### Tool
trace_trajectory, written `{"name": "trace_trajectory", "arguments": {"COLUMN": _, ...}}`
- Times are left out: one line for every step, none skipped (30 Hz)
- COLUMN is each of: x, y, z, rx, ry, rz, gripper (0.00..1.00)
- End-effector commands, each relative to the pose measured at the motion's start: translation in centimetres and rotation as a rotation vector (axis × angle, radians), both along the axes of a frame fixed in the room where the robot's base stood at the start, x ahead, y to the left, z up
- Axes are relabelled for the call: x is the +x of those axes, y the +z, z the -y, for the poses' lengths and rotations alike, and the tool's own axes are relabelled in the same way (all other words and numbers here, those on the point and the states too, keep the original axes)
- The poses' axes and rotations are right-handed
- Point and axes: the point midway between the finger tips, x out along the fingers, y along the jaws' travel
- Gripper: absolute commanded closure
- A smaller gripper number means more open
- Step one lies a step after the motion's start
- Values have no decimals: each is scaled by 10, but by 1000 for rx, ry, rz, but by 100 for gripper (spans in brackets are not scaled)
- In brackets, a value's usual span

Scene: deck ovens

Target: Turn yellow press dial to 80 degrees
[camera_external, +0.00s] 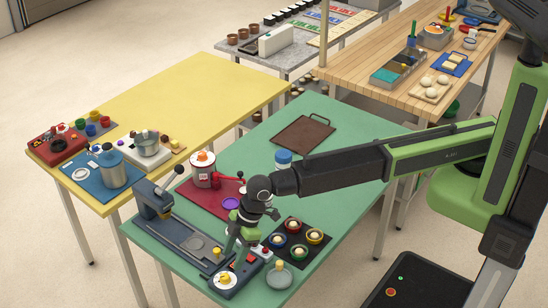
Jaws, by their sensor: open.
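The dark blue-grey press (185,235) lies along the front left edge of the green table. A round white dial with a yellow centre (224,279) is on the near end of its base; its angle is too small to read. My gripper (229,256) points down just above and behind this dial, in front of the base. Its fingers are small and partly hidden by my wrist, and it appears apart from the dial. It holds nothing that I can see.
A black tray (298,224) with several coloured cups and a grey dish (278,278) are right of my gripper. A red-and-white machine (204,172) stands behind. A brown board (303,134) lies at the back. The yellow table (190,92) holds more devices.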

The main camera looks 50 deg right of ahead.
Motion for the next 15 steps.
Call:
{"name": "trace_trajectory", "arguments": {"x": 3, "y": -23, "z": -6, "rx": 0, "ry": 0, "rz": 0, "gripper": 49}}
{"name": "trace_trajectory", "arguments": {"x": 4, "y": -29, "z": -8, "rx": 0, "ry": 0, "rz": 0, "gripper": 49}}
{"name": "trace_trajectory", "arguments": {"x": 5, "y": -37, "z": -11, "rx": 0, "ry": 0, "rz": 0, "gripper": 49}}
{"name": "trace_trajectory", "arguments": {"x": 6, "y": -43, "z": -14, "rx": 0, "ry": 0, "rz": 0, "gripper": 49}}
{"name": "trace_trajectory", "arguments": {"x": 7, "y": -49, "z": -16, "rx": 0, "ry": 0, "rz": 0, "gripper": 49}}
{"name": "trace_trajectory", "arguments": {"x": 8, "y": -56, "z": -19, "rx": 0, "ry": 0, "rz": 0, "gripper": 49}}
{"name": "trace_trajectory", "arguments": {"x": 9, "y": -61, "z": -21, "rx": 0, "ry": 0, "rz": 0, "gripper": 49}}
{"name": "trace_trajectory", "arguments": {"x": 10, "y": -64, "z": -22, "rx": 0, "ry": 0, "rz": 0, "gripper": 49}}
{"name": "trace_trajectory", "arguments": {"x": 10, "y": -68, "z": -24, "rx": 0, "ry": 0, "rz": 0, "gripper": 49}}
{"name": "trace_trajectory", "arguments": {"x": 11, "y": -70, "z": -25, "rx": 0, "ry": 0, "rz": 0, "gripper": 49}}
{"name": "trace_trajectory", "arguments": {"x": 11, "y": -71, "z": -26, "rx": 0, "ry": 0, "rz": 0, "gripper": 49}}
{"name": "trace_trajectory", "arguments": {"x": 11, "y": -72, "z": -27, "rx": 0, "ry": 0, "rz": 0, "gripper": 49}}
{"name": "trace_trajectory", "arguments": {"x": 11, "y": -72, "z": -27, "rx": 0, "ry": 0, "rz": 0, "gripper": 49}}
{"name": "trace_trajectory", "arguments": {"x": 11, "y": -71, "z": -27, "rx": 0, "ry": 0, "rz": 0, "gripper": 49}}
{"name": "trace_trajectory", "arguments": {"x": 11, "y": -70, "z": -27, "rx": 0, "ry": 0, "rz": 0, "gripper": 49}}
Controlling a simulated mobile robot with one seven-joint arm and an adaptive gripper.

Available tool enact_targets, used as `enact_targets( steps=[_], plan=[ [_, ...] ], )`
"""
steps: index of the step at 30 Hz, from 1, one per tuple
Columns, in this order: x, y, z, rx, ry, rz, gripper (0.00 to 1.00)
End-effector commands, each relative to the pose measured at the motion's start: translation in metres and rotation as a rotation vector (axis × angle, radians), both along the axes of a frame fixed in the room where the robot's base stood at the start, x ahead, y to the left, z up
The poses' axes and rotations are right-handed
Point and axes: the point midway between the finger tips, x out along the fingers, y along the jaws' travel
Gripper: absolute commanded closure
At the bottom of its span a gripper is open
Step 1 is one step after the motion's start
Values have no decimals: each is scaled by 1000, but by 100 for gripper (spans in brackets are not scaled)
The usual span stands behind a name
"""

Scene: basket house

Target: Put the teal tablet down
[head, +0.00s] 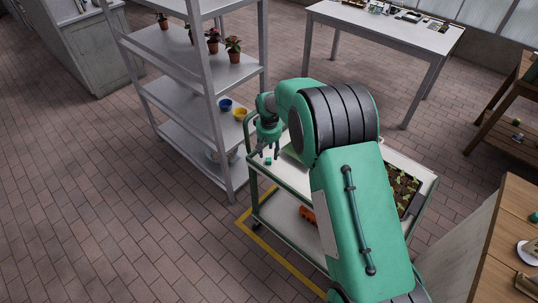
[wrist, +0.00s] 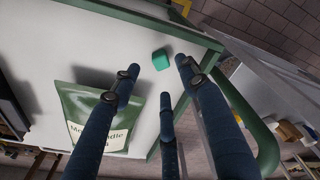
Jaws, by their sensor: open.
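The teal tablet (head: 268,161) is a small teal block on the white top of the cart (head: 293,178), near its left end. In the wrist view the teal tablet (wrist: 160,59) lies on the white surface near the cart's edge, just beyond my fingertips. My gripper (head: 271,154) points down over that end of the cart. In the wrist view my gripper (wrist: 157,76) has its dark fingers spread, with nothing between them. The tablet looks apart from the fingers, though the exact gap is hard to tell.
A printed packet (wrist: 95,115) lies on the cart top beside the fingers. A seedling tray (head: 403,188) stands at the cart's right end. A grey shelf rack (head: 190,95) with potted plants and bowls stands close on the left. The cart has a green rail (wrist: 262,130).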

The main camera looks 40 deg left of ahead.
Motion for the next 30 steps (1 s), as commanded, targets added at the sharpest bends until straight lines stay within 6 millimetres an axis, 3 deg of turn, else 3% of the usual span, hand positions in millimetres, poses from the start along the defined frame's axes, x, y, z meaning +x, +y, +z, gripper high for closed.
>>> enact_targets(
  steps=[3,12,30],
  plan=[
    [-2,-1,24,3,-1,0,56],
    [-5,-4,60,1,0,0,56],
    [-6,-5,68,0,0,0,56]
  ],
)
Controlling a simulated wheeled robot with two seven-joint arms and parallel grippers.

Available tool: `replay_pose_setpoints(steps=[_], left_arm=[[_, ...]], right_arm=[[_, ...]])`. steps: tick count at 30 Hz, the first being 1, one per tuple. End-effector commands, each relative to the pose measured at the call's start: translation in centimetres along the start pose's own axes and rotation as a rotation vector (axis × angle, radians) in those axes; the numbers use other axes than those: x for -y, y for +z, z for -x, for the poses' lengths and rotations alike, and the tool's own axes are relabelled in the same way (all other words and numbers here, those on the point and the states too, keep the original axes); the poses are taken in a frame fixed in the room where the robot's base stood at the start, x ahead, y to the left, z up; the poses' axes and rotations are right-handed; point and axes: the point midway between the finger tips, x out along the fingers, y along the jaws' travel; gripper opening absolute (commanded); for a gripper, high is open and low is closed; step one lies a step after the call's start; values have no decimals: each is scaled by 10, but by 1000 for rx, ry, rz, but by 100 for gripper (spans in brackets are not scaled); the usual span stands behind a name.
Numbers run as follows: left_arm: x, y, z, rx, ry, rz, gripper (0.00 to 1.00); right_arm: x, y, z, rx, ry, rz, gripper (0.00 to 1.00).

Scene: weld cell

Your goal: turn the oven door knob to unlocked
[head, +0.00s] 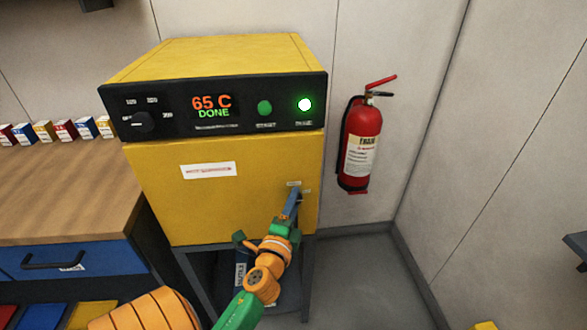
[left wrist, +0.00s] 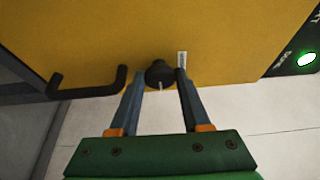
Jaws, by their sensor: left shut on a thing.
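The yellow oven (head: 160,200) stands on a dark stand, its door shut. Its black door knob (left wrist: 158,74), with a light pointer line, shows in the left wrist view between the fingertips of my left gripper (left wrist: 160,80). In the head view my left gripper (head: 293,198) reaches the right side of the oven door and hides most of the knob. The gripper is shut on the knob. A small white label (left wrist: 182,60) sits beside the knob; its text is too small to read. My right gripper is not in view.
A black door handle (left wrist: 88,84) is left of the knob in the wrist view. The oven panel (head: 240,110) reads 65 C DONE, with a lit lamp (head: 305,105). A wooden bench (head: 60,195) stands left.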

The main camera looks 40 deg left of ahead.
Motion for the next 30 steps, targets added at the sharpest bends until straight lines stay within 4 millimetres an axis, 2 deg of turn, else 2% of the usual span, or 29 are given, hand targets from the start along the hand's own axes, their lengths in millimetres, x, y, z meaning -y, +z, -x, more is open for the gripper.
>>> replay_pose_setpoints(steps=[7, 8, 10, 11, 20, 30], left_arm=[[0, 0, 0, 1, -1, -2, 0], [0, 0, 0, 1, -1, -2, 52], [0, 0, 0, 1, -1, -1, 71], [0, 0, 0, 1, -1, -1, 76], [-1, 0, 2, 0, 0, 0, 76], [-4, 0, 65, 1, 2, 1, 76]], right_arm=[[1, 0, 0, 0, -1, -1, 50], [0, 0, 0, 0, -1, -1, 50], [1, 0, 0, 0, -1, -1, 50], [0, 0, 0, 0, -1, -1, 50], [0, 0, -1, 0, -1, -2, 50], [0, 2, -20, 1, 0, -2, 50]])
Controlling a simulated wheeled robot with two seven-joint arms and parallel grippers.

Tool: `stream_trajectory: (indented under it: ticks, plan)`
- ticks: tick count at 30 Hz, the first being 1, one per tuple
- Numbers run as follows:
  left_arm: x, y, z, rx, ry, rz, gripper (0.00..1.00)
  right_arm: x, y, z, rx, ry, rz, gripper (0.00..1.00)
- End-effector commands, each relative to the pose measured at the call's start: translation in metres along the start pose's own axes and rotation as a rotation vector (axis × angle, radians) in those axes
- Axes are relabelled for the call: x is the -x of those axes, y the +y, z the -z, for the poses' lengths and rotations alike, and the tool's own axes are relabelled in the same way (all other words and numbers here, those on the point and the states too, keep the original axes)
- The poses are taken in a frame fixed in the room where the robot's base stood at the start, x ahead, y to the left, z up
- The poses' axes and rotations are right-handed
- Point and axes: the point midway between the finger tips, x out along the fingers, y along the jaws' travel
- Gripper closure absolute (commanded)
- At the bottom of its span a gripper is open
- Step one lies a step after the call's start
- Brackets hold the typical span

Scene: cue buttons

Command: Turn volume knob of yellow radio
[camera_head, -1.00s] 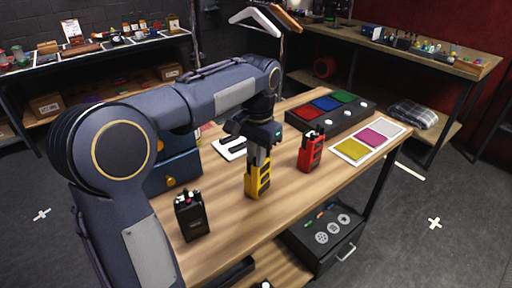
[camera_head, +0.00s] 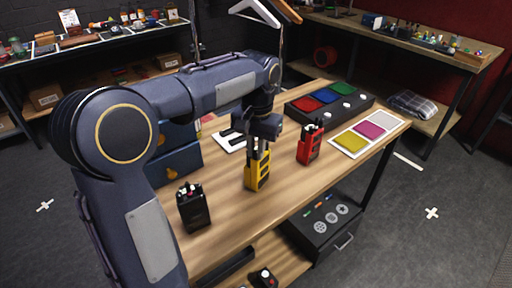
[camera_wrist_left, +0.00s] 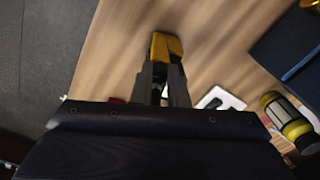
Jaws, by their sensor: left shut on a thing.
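The yellow radio (camera_head: 258,172) stands upright on the wooden table between a black radio (camera_head: 193,207) and a red radio (camera_head: 310,145). My left gripper (camera_head: 258,150) points down from above and is shut at the top of the yellow radio. In the left wrist view the fingers (camera_wrist_left: 162,84) meet at the near end of the yellow radio (camera_wrist_left: 165,46). The volume knob is hidden by the fingers, so I cannot tell exactly which part they hold. My right gripper is in neither view.
Behind the radios is a black box with red, blue and green pads (camera_head: 328,99). A mat with yellow, magenta and white squares (camera_head: 388,140) lies at right. A blue drawer box (camera_head: 180,158) stands at left. Bare tabletop lies in front of the yellow radio.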

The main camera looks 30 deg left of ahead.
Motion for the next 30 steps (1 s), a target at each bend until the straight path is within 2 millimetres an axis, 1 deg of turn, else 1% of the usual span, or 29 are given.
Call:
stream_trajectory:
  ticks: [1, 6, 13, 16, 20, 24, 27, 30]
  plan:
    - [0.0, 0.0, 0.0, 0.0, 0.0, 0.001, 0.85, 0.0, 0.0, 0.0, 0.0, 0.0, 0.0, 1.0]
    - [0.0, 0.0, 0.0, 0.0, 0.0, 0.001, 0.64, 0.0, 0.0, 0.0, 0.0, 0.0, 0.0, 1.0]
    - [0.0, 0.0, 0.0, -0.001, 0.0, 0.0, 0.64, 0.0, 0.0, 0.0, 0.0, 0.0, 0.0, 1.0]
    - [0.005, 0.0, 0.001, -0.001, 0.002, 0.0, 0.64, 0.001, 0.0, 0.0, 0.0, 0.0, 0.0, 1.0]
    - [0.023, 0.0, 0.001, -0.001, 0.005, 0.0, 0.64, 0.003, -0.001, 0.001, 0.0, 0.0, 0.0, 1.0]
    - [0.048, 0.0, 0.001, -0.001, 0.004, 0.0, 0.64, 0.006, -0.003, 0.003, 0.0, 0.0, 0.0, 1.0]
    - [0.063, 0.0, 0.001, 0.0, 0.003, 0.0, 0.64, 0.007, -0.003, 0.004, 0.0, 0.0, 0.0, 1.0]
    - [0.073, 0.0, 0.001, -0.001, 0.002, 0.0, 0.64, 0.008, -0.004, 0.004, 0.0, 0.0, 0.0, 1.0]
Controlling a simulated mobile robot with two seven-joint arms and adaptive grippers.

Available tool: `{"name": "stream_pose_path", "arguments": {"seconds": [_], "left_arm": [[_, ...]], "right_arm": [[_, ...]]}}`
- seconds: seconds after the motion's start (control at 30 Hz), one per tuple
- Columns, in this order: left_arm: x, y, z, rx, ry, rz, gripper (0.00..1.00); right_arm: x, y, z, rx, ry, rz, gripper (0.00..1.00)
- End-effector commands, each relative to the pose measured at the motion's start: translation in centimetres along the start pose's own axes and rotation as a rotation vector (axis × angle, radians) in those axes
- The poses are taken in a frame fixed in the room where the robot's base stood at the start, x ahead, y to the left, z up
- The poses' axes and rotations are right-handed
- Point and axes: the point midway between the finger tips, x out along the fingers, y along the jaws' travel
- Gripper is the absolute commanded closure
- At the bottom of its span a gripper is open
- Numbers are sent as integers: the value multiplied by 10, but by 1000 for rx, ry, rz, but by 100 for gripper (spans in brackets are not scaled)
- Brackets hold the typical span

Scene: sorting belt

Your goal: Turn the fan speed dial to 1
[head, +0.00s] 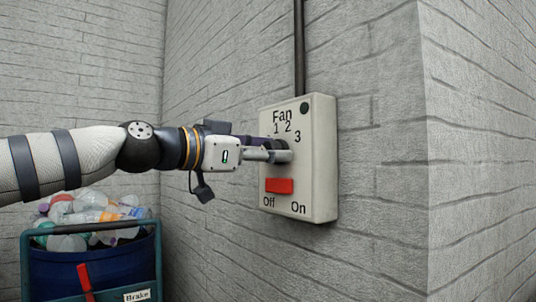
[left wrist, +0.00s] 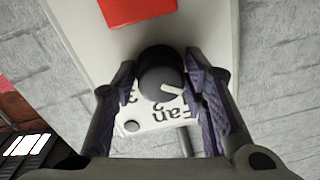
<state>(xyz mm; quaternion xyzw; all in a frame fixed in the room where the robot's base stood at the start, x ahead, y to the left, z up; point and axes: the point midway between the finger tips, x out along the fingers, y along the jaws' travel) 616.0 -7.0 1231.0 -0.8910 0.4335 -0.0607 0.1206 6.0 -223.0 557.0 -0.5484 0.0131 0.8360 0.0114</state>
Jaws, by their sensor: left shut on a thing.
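The pale fan box (head: 322,160) is on the grey brick wall, printed Fan, 1, 2, 3, Off and On. My left gripper (head: 278,151) reaches its face from the left and largely hides the dial in the head view. In the left wrist view, upside down, the dark round dial (left wrist: 157,74) sits between the two fingers of my left gripper (left wrist: 163,82), shut on it. The dial's white pointer mark slants to the lower right, right of the 2. The 1 is hidden there by a finger, so exact alignment is unclear. My right gripper is not in view.
A red switch (head: 279,186) is below the dial, between Off and On. A dark round spot (head: 304,108) marks the box's top corner. A dark conduit (head: 299,50) rises above. A blue bin (head: 112,262) of plastic bottles stands at lower left.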

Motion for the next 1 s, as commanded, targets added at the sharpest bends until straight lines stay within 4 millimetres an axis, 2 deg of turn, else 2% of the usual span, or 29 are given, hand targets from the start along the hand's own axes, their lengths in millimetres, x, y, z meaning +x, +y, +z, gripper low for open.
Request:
************
* **Work to be completed**
Omitting all pictures, restate exactly the lines of the material from its start through the line that contains "[camera_external, +0.00s]".

* **Answer**
### Tool
trace_trajectory, written `{"name": "trace_trajectory", "arguments": {"COLUMN": _, ...}}`
- Times are left out: one line for every step, none skipped (30 Hz)
- COLUMN is each of: x, y, z, rx, ry, rz, gripper (0.00..1.00)
- End-effector commands, each relative to the pose measured at the motion's start: translation in centimetres and rotation as a rotation vector (axis × angle, radians), both along the axes of a frame fixed in the room where the robot's base stood at the start, x ahead, y to the left, z up
- Axes are relabelled for the call: x is the +x of those axes, y the +z, z the -y, for the poses' lengths and rotations alike, and the tool's own axes are relabelled in the same way (all other words and numbers here, those on the point and the states too, keep the original axes)
- The poses' axes and rotations are right-handed
- Point and axes: the point midway between the finger tips, x out along the fingers, y along the jaws' travel
- Gripper: absolute commanded closure
- A smaller gripper number means more open
- Step one lies a step after the motion's start
- Values have no decimals: each is scaled by 10, but by 1000 for rx, ry, rz, but by 100 for gripper (spans in brackets are not scaled)
- In brackets, a value's usual span

Scene: deck ovens

Target: Turn yellow press dial to 80 degrees
[camera_external, +0.00s] 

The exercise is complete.